- [Aim]:
Look through the data below and work out how many lines contain the string "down". Give the number alone.

[start of Provided material]

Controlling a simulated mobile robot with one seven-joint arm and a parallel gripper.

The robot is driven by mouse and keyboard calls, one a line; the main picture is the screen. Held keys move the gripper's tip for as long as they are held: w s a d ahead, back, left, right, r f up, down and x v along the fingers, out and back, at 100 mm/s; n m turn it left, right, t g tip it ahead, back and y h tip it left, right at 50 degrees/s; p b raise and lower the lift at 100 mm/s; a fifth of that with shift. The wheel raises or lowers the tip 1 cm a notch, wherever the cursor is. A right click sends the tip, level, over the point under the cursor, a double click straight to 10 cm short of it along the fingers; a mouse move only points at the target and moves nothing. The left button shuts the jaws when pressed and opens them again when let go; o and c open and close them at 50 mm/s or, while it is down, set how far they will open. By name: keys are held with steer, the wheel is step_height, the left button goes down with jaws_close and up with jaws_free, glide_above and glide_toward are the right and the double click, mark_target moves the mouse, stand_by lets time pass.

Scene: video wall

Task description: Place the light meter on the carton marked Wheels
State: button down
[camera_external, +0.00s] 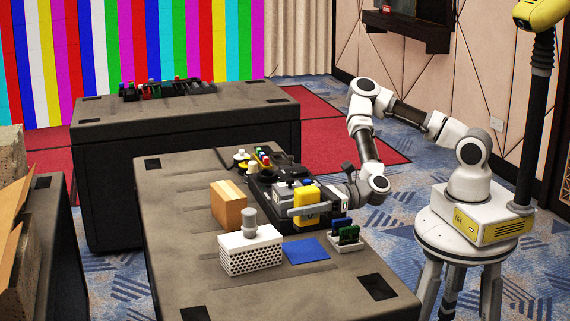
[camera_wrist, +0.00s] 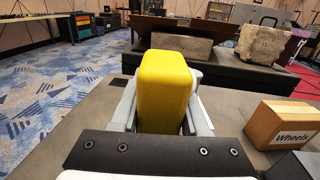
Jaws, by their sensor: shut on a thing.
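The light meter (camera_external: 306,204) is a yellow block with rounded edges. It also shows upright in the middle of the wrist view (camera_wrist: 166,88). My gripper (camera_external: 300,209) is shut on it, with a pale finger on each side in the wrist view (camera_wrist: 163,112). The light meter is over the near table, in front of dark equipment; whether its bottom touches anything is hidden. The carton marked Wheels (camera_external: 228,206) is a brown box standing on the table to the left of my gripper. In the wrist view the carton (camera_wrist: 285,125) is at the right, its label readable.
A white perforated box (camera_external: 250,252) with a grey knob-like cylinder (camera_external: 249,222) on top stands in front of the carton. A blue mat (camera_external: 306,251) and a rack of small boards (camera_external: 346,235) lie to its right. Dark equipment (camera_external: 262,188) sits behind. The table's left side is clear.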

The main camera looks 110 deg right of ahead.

[end of Provided material]

- [Task result]:
2